Given the delicacy of the pianos and chancy climatic conditions, the Fredericks rarely allow their instruments to leave the small town of Ashburnham. But several things changed their minds, including a recommendation from Joel Katzman, a harpsichord maker in Amsterdam, who knows Sorrell.

"Joel can be very severe in his judgment," said Edmund Frederick, a harpsichord builder, player and former East Asian history professor who was born in Mount Vernon, Ohio. "But he gave her an A-1 rating. He said she is a wonderful musician and a very decent person. I was predisposed in her favor."

Babayan sealed the deal when he played the Fredericks' pianos. He began the adventure on a 1907 Bluthner similar to one Debussy owned and continued on instruments that would have been familiar to Beethoven, Schubert, Liszt, Brahms and other celebrated figures.

The experience proved revelatory. Babayan, who won first prize at the 1989 Robert Casadesus International Piano Competition (predecessor of the Cleveland International Piano Competition), realized that these instruments made playing music of the era much easier and more logical, if not necessarily more "authentic," a word both he and Sorrell regard with suspicion.

"The style is not in the instrument," said Babayan. "It's in your heart, your mind, your soul. Any instrument is OK if you know the style."
Going into the process, Babayan vowed that the instrument for the Apollo's Fire concerts would be "singing, intimate and not metallic." After testing out the Fredericks' treasures, he chose an 1877 instrument from the firm Julius Bluthner founded in 1853. The company still produces superb pianos.

"What made me choose the instrument?" Babayan said. "Whether you can play anything in piano and pianissimo," meaning soft or softer. "You can hypnotize the audience only with piano and pianissimo. You don't need a ringing, big sound."

For Sorrell, the main issues were audibility and interaction.

"Some people have unrealistic expectations of what balances in Mozart piano concertos should be," she said. "Piano and orchestra are equal voices. They defer to one another at times. The piano does not need to be 100 percent louder than the orchestra."

Which is one reason Sorrell asked Babayan to perform this week. They first teamed several years ago on a Mozart concerto at CIM, where she was impressed with his ability to draw a spectrum of nuances.

"The palette of colors he evokes from a piano is matched only by the likes of Murray Perahia and perhaps a handful of others in the world," she said. "For me, that kind of musicality is what playing the piano is all about."

Babayan's musicality promises to be in full glory on the 1877 Bluthner, which the Fredericks are loaning to Apollo's Fire free of charge. In turn, the orchestra is paying all moving expenses and will make a donation to the collection.

Although both Sorrell and Babayan are on "pins and needles," as the conductor put it, as they approach this week's experience, they're likely to settle down once piano meets orchestra.

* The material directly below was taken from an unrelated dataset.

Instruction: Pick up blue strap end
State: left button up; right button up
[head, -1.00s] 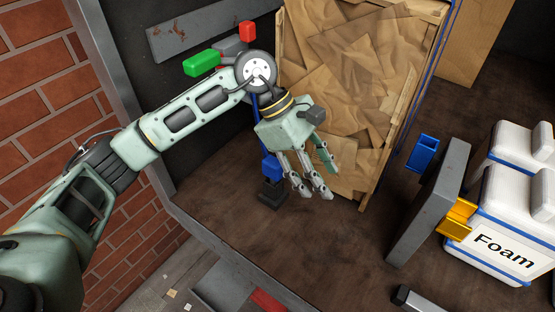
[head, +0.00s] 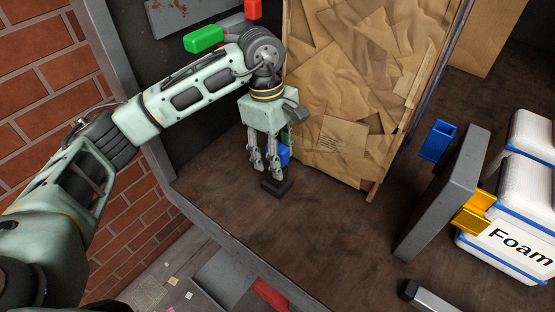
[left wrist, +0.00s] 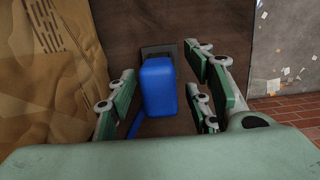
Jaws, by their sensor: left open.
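The blue strap end (left wrist: 158,86) shows in the left wrist view as a rounded blue block above a dark base (left wrist: 158,50), with a thin blue strap running down from it. In the head view the strap end (head: 284,155) is partly hidden behind my left gripper (head: 264,170). The left gripper also shows in the left wrist view (left wrist: 160,115); its fingers are spread on both sides of the blue block. I see a gap on the left side; whether the right fingers touch it I cannot tell. My right gripper is not in view.
A large brown wrapped crate (head: 350,90) stands close to the right of my left gripper. A grey upright panel (head: 440,195) with a blue bracket (head: 437,140) and a yellow bracket (head: 474,212) stands further right, beside white Foam containers (head: 510,240). The brown floor (head: 330,235) between is clear.

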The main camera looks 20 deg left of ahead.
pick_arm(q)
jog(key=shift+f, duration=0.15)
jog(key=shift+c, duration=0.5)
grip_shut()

In fact, Patricia Frederick said a number of pianists have dubbed the instrument "my dear Bluthner."

"Another said, 'I love, love, love this piano,' " she said. "Another went home after practicing on it and told his sister that he had just been using the most beautiful instrument in the world."

Decide for yourself. This week, the Bluthner comes to a concert hall near you.


*Note, the Blüthner piano discussed in this article has developed technical problems and will be replaced by a specially-chosen light and transparent Steinway concert grand, courtesy of Steinway Hall in Akron.